La faena de varas, bella, caliente, impresionante, es, además de lo dicho, técnicamente para descongestionar al burel de la adrenalina, según razón zootécnica; y de domeñar, restar y moldear, de alguna manera, la potencia del bovino para que la lidia, ya en su parte muletera, desemboque en trasteos que contengan la serie de ingredientes que actualmente emocionan a los aficionados.
Pero el toro va a las arenas a también presentar una tesis, un examen de su casta, a honrar su linaje; y la suerte de picar es quizás uno de los tramos más severos y determinantes en la cala de la bravura. Y la bravura la externa el toro al arrancarse de largo, cuando le dejan los matadores o subalternos, al conjunto que le reta, en el caso, equino escudado y jinete armado, y al llegar al objetivo aventar la testa abajo del metálico estribo y ahí atacar, y una vez encelado en el peto pelear tan arduamente hasta que sea notorio que toda su fuerza ancestral la soporta en su tren superior, levantando, o casi levantando las traseras.
Toda esa emoción derramada se desvanece gota a gota, suavemente, sin que la mayoría se de cuenta de la desgracia. El domingo 12, sigue la referencia expuesta en rayas antes, al encierro mal presentado, propuesto por dos hierros: Teófilo Gómez y Los Encinos, apenas si se le enseñaron los filos de las almendras. Aquello fue realmente una simulación de lo que es la suerte de varas. El colmo, el tercer astado, de Teófilo, hierro de siempre en calidad de tapete de pies al servicio sobre todo de los coletas extranjeros, no supo lo que fue una herida en la cruz, acaso sí de los palitroques. Al llegar al peto, el varilarguero insinuó discretamente que había encajado el metal en su cuerpo, sin embargo la suerte fue apócrifa, como apócrifo resultó el ya dicho encierro. ¿La decisión de actuar y fingir la pica?, ¡nada!, todo “justificable”… el descastamiento y debilidad de las reses que no soportan más allá de ver las puyas. A este trote llegaremos muy pronto a ver “corridas sin picadores”… cuando del ardiente escenario desaparezca el picador de toros.
Todavía más; al animal aquel, sin belleza en sus hechuras, abecerrado y gordo como todos sus bovinos compañeros de desgracia, que hizo aparición en séptimo lugar bajo la ventaja del obsequio, y llegado de los forrajes de Teofilito, se atrevieron a indultarlo. ¡Muy a pesar de que en el primer tercio –siguiendo con la parte medular de esta columnilla- apenas le afeitaron el pelaje de la cruz.
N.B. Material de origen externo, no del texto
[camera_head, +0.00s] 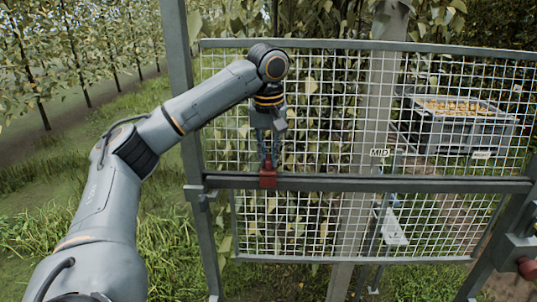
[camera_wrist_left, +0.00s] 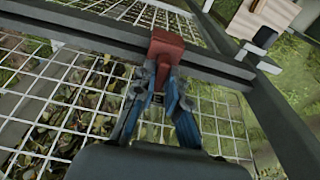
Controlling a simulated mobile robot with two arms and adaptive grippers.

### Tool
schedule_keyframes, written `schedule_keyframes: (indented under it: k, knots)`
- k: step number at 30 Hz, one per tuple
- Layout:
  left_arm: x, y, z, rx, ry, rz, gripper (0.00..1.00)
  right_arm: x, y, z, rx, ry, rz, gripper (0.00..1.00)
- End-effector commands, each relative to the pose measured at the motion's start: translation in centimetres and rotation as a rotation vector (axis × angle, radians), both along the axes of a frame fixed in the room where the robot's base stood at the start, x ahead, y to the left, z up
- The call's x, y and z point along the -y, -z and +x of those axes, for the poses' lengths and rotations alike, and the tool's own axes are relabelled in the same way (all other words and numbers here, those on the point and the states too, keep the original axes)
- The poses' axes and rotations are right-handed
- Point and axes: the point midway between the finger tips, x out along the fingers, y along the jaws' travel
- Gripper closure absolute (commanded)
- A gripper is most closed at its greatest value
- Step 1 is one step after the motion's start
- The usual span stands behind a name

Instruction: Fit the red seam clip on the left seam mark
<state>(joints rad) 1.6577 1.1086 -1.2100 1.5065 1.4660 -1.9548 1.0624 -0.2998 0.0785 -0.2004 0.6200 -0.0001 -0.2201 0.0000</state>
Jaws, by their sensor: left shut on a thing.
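The red seam clip (camera_head: 268,178) is at the dark middle rail (camera_head: 340,183) of the mesh panel, towards its left end. My left gripper (camera_head: 267,158) points down from above and is shut on the clip. In the left wrist view, the gripper's fingers (camera_wrist_left: 163,85) close on the red clip (camera_wrist_left: 166,48), which overlaps the rail (camera_wrist_left: 95,33). I cannot tell whether it is seated or just touching. I cannot make out the left seam mark clearly. My right gripper is not in view.
A "MID" label (camera_head: 379,153) sits on the mesh above the rail, with another small label (camera_head: 481,154) farther right. A grey post (camera_head: 181,110) stands left of the panel. A grey crate of pears (camera_head: 463,110) stands behind it. A red knob (camera_head: 527,268) is at lower right.

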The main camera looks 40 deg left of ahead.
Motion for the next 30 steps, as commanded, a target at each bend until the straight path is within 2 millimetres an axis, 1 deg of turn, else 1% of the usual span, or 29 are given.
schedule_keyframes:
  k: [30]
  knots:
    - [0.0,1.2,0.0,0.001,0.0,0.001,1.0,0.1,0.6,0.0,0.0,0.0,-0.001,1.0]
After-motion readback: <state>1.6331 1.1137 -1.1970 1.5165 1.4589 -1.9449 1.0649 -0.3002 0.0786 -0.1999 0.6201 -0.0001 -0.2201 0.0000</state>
El abusivo peninsular, Sebastián de nombre, luego de hacer una faena con un alto grado de valores estéticos pero sin el agregado del mérito de la autenticidad, y a sabiendas de que andaba destanteado con el arma de matar, negoció, lo cual le resultó muy fácil, el perdón al ungulado. Prefirió compartir el “triunfo” que ser expelido del coso en hombros y empuñando el de cerdas en la diestra.
Contrario me pronuncio ahora de que el indulto No. 26 en el coso de la “Ciudad de los Deportes” fue polémico, ya que no hay duda, el animal fue claro que no lo merecía ya que no cumplió con una sola de las virtudes para merecer semejante halago. Pasó que el público de la México ya no sabe distinguir lo que es pasar a lo que es embestir, lo que es la nobleza de la sumisión, lo que es un toro genuino y uno apócrifo. Y, como dejó escrito Guillermo Sureda, confunde lo que ve con lo que quiere ver.